El día 20 de octubre me levanté a las 5:30 de la mañana. El día anterior había preparado mis cosas para el viaje, así que sólo tenía que ducharme y salir.
El tren me llevó hasta Alcalá de Henares. Allí desayuné en la estación y luego tomé el autobús hasta un pequeño lugar, llamado Alovera, hasta entonces desconocido para mí. Le pregunté al conductor por la plaza más importante o algún sitio de referencia, pero, por lo visto, el señor tenía mutilado el discurso, así que fui mirando por la ventanilla y en cuanto vi cierto movimiento de gente me bajé. Llamé a Karim, que me estaba esperando, y me indicó cómo llegar al lugar donde junto a otras 30 personas había pasado la noche.
Me recibió con una sonrisa amiga de esas. Lo vi, otra vez, lleno de energía, con ganas de seguir andando. Y así lo hicimos luego del café con leche. Ese día tocaba llegar a Alcalá de Henares. No era mucha la distancia pero con la lluvia amenazando el camino tenía otro tono. Al llegar a la universidad los caminantes se enteran de que no podrían comer allí; sí ir a dormir ¡a las 11:30 de la noche! Pero como siempre ocurre en esta vida, al cerrarse esa puerta se abrió otra, y ya había un grupo de personas esperándonos en el centro de la ciudad. La lluvia ya nos acompañaba, así que antes de continuar con la marcha hubo reparto de bolsas grandes de basura para aquellos que no tenían capa para el agua. A un compañero se le ocurrió que ya estábamos listos para que nos cogieran y nos metieran a un contenedor. “No lo digas en voz muy alta”, le contestó otro, “a ver si a alguno se le ocurre convertir en decreto tu propuesta”.
El agua caló el calzado y los pies llegaron fríos a la plaza Cervantes. A Karim no se le borró la sonrisa en ningún momento. Su sonrisa, su puño en alto y su voz que gritaba libertad me hacían olvidar del agua fría. Cubierta con mi capa de plástico y con la cámara de fotos en la mano, en un momento pensé en si realmente nos damos cuenta de todo lo que nos perdemos cuando no salimos de casa, en todos los Karim que pululan las calles y que no somos capaces de escuchar.

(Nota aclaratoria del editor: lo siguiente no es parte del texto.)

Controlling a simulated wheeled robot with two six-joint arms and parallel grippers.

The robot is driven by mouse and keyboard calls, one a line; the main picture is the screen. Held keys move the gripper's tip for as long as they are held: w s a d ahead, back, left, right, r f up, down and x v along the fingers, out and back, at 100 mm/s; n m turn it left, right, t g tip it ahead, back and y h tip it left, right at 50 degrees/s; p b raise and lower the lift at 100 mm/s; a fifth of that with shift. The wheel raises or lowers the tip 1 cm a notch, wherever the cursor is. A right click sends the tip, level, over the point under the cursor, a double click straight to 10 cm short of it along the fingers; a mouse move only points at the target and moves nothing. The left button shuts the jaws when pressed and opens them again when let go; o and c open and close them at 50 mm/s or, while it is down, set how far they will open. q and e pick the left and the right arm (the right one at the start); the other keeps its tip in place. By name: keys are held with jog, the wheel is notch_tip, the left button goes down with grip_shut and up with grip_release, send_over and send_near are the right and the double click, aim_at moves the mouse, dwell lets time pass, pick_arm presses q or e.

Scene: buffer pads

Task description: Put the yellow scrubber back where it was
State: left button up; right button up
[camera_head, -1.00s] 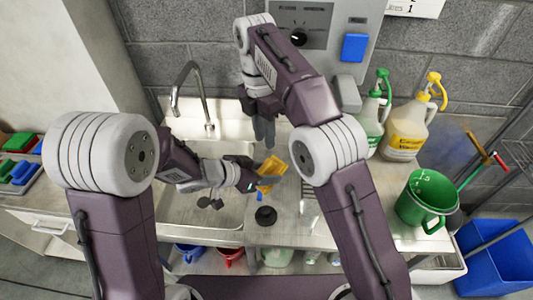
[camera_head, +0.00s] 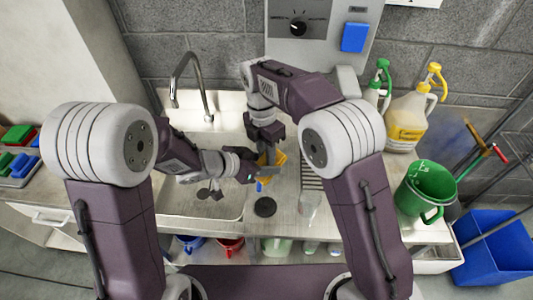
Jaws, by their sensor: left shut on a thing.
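The yellow scrubber (camera_head: 281,158) is above the metal counter, just right of the sink basin. My left gripper (camera_head: 256,177) reaches it from the left and is shut on it. My right gripper (camera_head: 269,158) points down from above and is right at the scrubber, overlapping it in the picture. I cannot tell whether its fingers touch the scrubber or how wide they are. The grippers hide part of the scrubber.
The sink (camera_head: 205,205) with its faucet (camera_head: 190,80) lies left. A black round piece (camera_head: 265,207) and a clear cup (camera_head: 310,207) are on the counter in front. A green pitcher (camera_head: 425,190) and a yellow-topped jug (camera_head: 408,120) stand right. Coloured pads (camera_head: 18,150) lie far left.

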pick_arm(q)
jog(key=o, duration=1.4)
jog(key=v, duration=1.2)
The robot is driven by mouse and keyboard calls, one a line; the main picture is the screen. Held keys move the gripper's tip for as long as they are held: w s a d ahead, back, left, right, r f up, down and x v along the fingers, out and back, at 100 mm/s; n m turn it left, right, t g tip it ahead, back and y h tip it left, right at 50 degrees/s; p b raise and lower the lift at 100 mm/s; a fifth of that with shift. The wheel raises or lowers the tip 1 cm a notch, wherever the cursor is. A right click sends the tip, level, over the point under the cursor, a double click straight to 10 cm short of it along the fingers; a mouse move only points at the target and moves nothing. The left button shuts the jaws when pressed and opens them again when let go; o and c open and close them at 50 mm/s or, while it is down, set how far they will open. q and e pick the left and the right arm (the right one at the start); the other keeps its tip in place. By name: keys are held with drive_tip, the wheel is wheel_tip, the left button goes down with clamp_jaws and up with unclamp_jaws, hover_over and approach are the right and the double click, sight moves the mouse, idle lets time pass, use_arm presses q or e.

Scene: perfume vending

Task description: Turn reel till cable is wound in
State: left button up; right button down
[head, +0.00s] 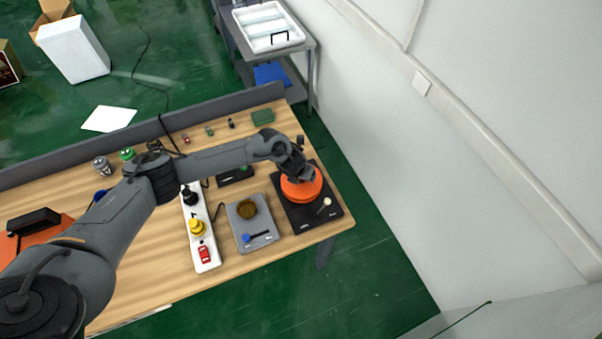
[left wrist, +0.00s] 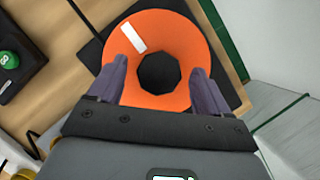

Se me ocurrió que la historia de Karim era una historia de amor. Amor por sus ideales, amor por lo que hace, con toda la pasión puesta en cada acto, en cada frase compartida. Y pensé esto porque considero que el amor nada tiene que ver con lo que nos han enseñado: relaciones insanas de pseudo-posesión, de pseudo-control, ¡como si los sentimientos y las ganas propias pudiesen ser manejadas por otro! Karim vino a recordármelo.
Y la capa para la lluvia me recordó que por más que quieras protegerte de la lluvia, ella se las ingenia para mojarte. Porque no hay forma de esconderse de las emociones.
Gracias, Karim. Gracias, capa para la lluvia.